■ Written instruction
Find "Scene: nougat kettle" in the material below, then copy that line and every subsequent line to the end, exactly.

== Data segment

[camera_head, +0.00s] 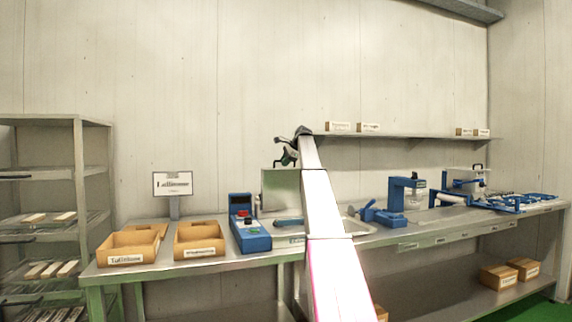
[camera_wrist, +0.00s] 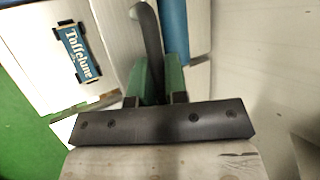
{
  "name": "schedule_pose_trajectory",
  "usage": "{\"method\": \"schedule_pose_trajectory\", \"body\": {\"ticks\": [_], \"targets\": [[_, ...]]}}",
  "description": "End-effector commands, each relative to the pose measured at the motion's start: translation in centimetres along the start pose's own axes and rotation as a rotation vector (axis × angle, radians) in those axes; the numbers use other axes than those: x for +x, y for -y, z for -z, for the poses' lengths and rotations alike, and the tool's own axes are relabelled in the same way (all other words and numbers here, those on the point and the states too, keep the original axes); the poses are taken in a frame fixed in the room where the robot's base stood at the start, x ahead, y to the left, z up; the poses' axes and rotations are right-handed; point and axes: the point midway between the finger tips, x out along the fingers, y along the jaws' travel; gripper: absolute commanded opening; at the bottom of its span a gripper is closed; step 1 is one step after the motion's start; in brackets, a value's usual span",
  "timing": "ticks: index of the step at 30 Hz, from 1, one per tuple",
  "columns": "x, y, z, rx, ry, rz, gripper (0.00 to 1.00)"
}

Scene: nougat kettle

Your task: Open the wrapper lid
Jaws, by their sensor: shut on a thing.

====

■ Result of the task
Scene: nougat kettle

Your task: Open the wrapper lid
Jaws, by their sensor: shut on a thing.

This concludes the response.